Indeed, any time the boat is rocked, Gestapo-like representatives from the front come to admonish the poor, huddled masses. They are headed by Mason (a wickedly over-the-top Tilda Swinton, who might very well be the most fiery character in the film), who seems to relish in her duties, which include forcing miscreants to shove their extremities into the frigid wastes while praising the all-powerful Wilford, the "Big Brother" figure of this story who inhabits the very front of the engine. Wilford also seems to order the cherry-picking of certain tailie children, never to return. Eventually, Tanya's son is taken, which sparks the revolution, which encompasses the first half of the film with vicious, "Oldboy"-esque brawls and rapturous moments of rebellion (there's one scene involving a kid running through darkness with a fiery torch; I swear, all it needed was a Vangelis score to complete it!). Once they have gained the upper hand, the rebels enlist the help of an drugged-up Korean engineer (Kang-ho Song) and his daughter to help them in their quest for the front.
"Snowpiercer" is beautifully imaginative with its rather simplistic story, and indeed, Bong Joon- ho gets to assemble a hodgepodge of dystopian bleakness and utopian bliss. Full credit to the set designers for creating distinct "levels" the further up the train our heroes go. And indeed, the Holocaust references really do hit home as the film goes on. One car, for instance, involves children being indoctrinated about how great their glorious leader Wilford is with a Hitler Youth-esque sort of rigmarole. Indeed, the fact that the cheeriest spot in the entire train is the potential source for future atrocity and oppression is made abundantly clear, and the pregnant, propaganda-spewing teacher (a beamingly insane Alison Pill) is ten times more terrifying than the axe-toting guards sent to subdue the revolt.

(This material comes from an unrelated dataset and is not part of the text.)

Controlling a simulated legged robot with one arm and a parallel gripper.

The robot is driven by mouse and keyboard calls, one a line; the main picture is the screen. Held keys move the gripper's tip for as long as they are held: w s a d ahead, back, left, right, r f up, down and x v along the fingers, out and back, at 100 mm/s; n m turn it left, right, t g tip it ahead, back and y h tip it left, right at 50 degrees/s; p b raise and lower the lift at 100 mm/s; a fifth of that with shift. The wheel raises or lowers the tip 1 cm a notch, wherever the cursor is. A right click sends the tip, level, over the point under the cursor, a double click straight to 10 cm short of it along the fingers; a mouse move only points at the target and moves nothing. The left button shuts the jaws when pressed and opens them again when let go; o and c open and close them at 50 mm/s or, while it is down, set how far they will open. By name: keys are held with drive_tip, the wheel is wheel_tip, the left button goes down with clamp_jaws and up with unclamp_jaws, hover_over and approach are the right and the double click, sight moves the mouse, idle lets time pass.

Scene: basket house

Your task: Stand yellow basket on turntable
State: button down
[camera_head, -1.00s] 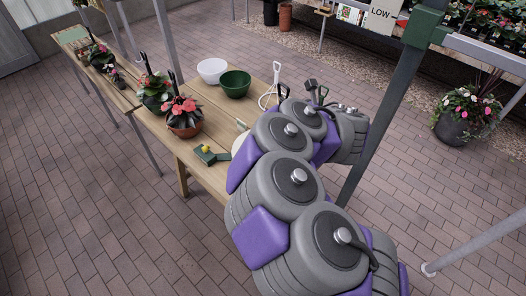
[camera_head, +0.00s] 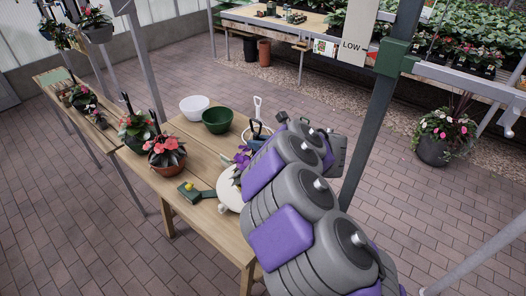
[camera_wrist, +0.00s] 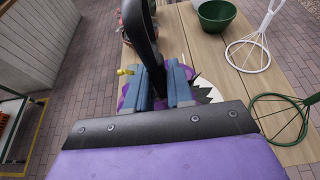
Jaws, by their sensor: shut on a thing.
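My gripper (camera_head: 258,132) has blue jaws, which also show in the wrist view (camera_wrist: 167,92). They are shut on what looks like a hanging basket with purple flowers (camera_head: 243,158) and dark leaves. Its pot is mostly hidden, and I see no yellow on it. The flowers also show around the jaws in the wrist view (camera_wrist: 128,97). A white round turntable (camera_head: 226,192) lies on the wooden table, under or just behind the plant. I cannot tell whether the basket touches it. A green block with a yellow knob (camera_head: 190,187) sits left of the turntable.
White (camera_head: 194,108) and green (camera_head: 217,121) bowls stand behind on the table (camera_head: 182,212). A pink-flowered pot (camera_head: 166,153) stands to the left. A white wire hanger (camera_wrist: 249,50) and a green one (camera_wrist: 284,118) lie right of my gripper. A grey post (camera_head: 371,130) rises right of my arm.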

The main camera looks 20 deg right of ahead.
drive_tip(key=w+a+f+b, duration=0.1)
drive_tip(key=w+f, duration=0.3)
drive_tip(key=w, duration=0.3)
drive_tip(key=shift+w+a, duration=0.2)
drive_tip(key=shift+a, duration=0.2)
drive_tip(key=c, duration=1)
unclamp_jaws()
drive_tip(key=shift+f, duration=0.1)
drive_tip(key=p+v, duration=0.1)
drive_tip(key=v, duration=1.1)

Chris Evans makes for a wonderfully stoic protagonist, and even though the role could easily fall into bland territory, I feel that his inherent "American"-ness that made him a wonderful choice for a certain Marvel hero hearkens back to the days of Charlton Heston. That said, he gets a heartfelt soliloquy in the end that stands as his finest bit of acting to date. The rest of the ensemble fleshes out their characters quite wonderfully; special mention must be made to Swinton's slimy Goebbels-esque surrogate, Spencer's lived-in dignity that aided her so much in "Fruitvale Station", and the appearance of a certain actor at the very end that puts a face to Big Brother at last.

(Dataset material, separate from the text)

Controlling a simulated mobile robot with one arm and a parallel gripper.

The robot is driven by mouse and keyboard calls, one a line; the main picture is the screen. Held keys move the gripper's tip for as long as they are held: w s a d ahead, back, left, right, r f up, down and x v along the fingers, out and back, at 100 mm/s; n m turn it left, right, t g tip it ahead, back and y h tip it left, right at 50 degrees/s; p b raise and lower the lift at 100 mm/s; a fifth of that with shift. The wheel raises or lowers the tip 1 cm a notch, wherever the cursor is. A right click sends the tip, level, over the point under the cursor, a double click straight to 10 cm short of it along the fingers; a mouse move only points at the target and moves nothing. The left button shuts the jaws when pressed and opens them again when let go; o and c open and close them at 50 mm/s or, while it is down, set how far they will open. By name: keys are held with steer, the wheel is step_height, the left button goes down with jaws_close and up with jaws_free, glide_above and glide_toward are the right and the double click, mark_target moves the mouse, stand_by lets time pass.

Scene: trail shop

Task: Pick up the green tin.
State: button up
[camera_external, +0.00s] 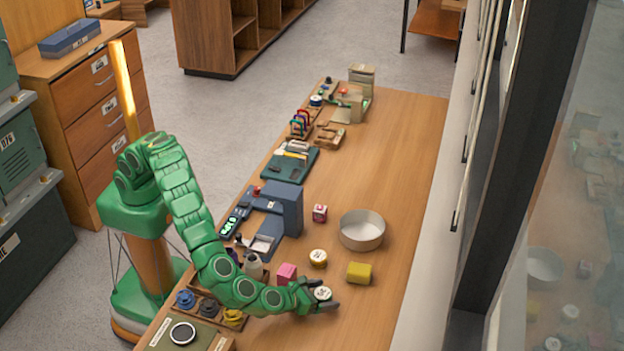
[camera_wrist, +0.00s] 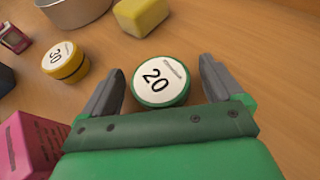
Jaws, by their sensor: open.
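My gripper is open and low over the table. In the external view the tin's white top (camera_external: 323,293) shows at my gripper (camera_external: 322,298), partly hidden by the fingers.
A pink box (camera_wrist: 35,140) is close on the left. A yellow block (camera_external: 359,273) and a round metal pan (camera_external: 362,230) stand beyond. The table (camera_external: 385,190) is clear on the right, towards the window.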

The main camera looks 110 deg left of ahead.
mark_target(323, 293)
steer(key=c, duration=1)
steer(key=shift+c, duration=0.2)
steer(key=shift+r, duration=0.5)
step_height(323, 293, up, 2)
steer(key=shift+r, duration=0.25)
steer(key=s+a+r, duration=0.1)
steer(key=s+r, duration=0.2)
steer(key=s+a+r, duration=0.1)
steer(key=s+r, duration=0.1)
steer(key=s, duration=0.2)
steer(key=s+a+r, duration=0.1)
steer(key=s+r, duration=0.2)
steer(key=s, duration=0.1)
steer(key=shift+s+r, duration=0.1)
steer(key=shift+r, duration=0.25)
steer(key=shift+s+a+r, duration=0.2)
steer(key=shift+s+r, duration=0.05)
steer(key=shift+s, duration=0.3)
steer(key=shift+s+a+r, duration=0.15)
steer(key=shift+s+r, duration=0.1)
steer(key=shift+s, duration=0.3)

There is naught a dull moment in "Snowpiercer"; by the halfway mark, so much has been packed in, and yet at the same time, it never feels too much. Harvey Weinstein wanted to cut twenty minutes of footage from the film and add a voice-over. "Snowpiercer", like "Blade Runner" thirty years before, isn't as inaccessible to audiences as one might think. It knows exactly what it is, exactly what it wants to be, and exactly how to show it. It may lack the spit-shine polish of "Blade Runner", but it makes up for it in sheer grit.